● Given task: Everything from the line containing "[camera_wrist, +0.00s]" through the last line of the data below is to be retyped exactly, apart from the pictures.

------------------------

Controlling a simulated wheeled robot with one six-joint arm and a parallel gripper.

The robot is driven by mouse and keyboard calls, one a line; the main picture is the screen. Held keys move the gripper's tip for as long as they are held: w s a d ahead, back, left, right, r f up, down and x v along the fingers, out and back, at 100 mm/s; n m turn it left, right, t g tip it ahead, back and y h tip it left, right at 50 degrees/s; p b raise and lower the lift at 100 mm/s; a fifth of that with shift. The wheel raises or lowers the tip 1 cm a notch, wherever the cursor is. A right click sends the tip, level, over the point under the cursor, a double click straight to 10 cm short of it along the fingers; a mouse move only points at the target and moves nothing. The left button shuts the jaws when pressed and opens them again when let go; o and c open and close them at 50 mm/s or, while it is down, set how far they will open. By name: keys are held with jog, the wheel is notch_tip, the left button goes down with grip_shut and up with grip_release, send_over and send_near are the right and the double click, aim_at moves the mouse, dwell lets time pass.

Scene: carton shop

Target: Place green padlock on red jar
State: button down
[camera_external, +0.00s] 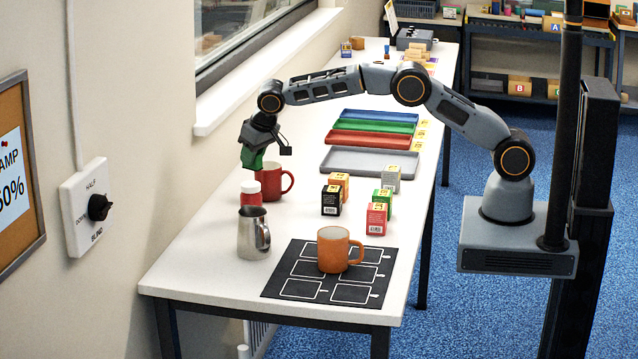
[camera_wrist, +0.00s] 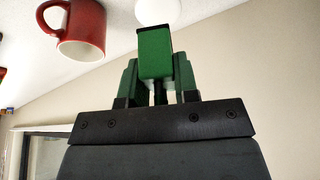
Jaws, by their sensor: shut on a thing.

------------------------

● Response to this task:
[camera_wrist, +0.00s] 
Jaws, by their sensor: shut on a thing.

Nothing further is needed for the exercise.